The Germans are, in fact, mostly Italians, including the planes. The vehicles look like a strange mish mash, but I didn't see anything beyond uniforms and guns that I recognised as definitely German, or even Italian (except the aforementioned planes). But whilst such issues of inauthentic matériel help ruin a film like Battle of the Bulge, they don't do such damage to this film.

A Daimler Scout Car, badly disguised as an Axis AC.

In many ways this is run of the mill stuff, based around British pluck of a David vs. Goliath variety. But something about it - perhaps the realism of a mission dogged by so many unforeseen problems, perhaps in part the actors, or maybe even primarily the visual side? - makes it somewhat more singular. Not an out and out classic, by a long chalk, but a strong film in its own way.


[1] Milestone is most famous for the 1930 version of All Quiet On The Western FrontHe also directed another film I recently watched and reviewed here, A Walk In The Sun.

[2] Let's be clear: the priest is part of the donkeys' load, he's not carrying anything! In fact, why did they bother? They should've left the priest and loaded more provisions in the donkey. I think the useless priest is included to add local Greek Orthodox colour! Speaking of which, the flute-tooting shepherd boys also serve that purpose. At one point a particularly striking looking young shepherd even contrives to save the Commandos from capture via his mellifluous noodling!

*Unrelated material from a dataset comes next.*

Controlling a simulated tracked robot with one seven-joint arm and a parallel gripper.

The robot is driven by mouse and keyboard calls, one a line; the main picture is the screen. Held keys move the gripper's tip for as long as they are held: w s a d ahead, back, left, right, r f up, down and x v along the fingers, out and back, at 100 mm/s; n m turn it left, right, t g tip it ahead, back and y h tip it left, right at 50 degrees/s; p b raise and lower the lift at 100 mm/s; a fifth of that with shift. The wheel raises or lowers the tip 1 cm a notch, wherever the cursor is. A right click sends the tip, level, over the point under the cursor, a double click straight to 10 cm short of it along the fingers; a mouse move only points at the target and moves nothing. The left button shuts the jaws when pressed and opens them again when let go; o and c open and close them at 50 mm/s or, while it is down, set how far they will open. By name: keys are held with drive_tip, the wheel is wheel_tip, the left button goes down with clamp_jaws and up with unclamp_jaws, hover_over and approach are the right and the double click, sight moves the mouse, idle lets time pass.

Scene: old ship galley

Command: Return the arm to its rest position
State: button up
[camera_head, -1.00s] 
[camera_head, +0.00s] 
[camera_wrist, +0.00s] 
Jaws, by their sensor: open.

[3] I really wanted to find some pictures of the opening and closing scenes on board the sub. But, aside from the bottom left image to which this footnote is appended, I couldn't find anything usable.

[4] Self-assuredly confident they're born to lead, no matter how badly they do the job!

[5] Pohlman's submarine Capt, whilst a caricature, is endearing. I knew I recognised him. But I couldn't place him. Turns out he's 'The Fat Man' in The Return of the Pink Panther!